Tuesday, July 6, 2010

SVG - The Universal Starting Point for Creating Cutter Files

Most cutter manufacturers have their own native file types for defining the files that can be used with their cutter.  But, there is one file type that has gained prominence as the universal portable standard.  Most of the recent versions of cutter software have the means to import an SVG file.

SGV stands for Scalable Vector Graphics.  Vector graphics use geometric objects such as lines, circles and curves to create an image.  The fact that objects are defined as formulas, rather than groups of pixels, allows us to recreate the objects at any size.  Hence, the Scalable part of the name.
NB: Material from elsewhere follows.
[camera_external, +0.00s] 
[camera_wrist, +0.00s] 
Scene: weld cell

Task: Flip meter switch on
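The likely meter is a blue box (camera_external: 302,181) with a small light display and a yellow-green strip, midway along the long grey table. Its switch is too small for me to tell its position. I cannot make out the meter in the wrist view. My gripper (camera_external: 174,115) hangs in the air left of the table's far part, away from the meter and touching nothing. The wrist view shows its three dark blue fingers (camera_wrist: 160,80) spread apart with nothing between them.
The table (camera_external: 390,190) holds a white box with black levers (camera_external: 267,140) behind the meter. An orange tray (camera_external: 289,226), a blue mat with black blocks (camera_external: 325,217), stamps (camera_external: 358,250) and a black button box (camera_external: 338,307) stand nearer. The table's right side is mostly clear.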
In effect, when a cutter receives the data from a vector graphic it is told to begin at a certain language and make an arc or line of a certain radius or length and then turn so many degrees and move in another arc or line.  The degrees always remain the same.  But, the distance or radius of all the arcs and lines are increased or decreased by the same percentage relative to the original.

We can view a vector object as a path.  It's a bit like a child following a treasure map.  Suppose treasure was actually buried at the starting point of the map.  The map's directions might say:
  1. Turn West and take 5 steps
  2. Turn South and take 5 steps
  3. Turn East and take 5 steps
  4. Turn North and take 5 steps
Even if we altered the map to say go 20 steps after each turn, the child would still end up at the very same starting point.  And, that is true of the vector graphics our cutting machines use.  They simply follow the direction and distance commands sent to them based on the information in the vector graphic.

What many people don't know is that, unlike raster images, an SVG file is simply a special form of text file in an XML format.  XML uses descriptors and tags in a simple format to store data.  The great thing about this format is that we can actually go in and manually change the way a graphic behaves using a simple text editor like Notepad.

Rather than try to worry about specific cutter file types, we are going to concentrate on SVG files as our CREATE emphasis in this blog.  And, while there are several programs that can create SVG files, we're going to limit our tutorials to a free program called Inkscape so that anyone might be able to participate.

Craftwell has announced that eCraftShop Pro will be able to import SVG files.  And, since the target audience of this blog is those that want to create and cut their own designs. we're assuming that we'll need and want the pro version of the software.  I doubt that many of those following this blog will be content to simply work with prepackaged shapes.

So, while we wait for the eCraft machine to arrive, let's steep ourselves in the intricacies of Inkscape.


Cindy Cade said...

Tom, Converting SVG files to WPC Inkscape link
"0.45 version" can be found at: http://artisticextras.blogspot.com/2010/04/converting-svg-files-to-wpc-inkscape.html
Sorry, this is the only way I could reach you.

Tom Meeks said...

Hi Cindy,

Thanks for the link! All you have to do to reach me directly is to send an email is to use regmail at Tom Meeks (all one word) and that is a dot com. I'll check out the link right away.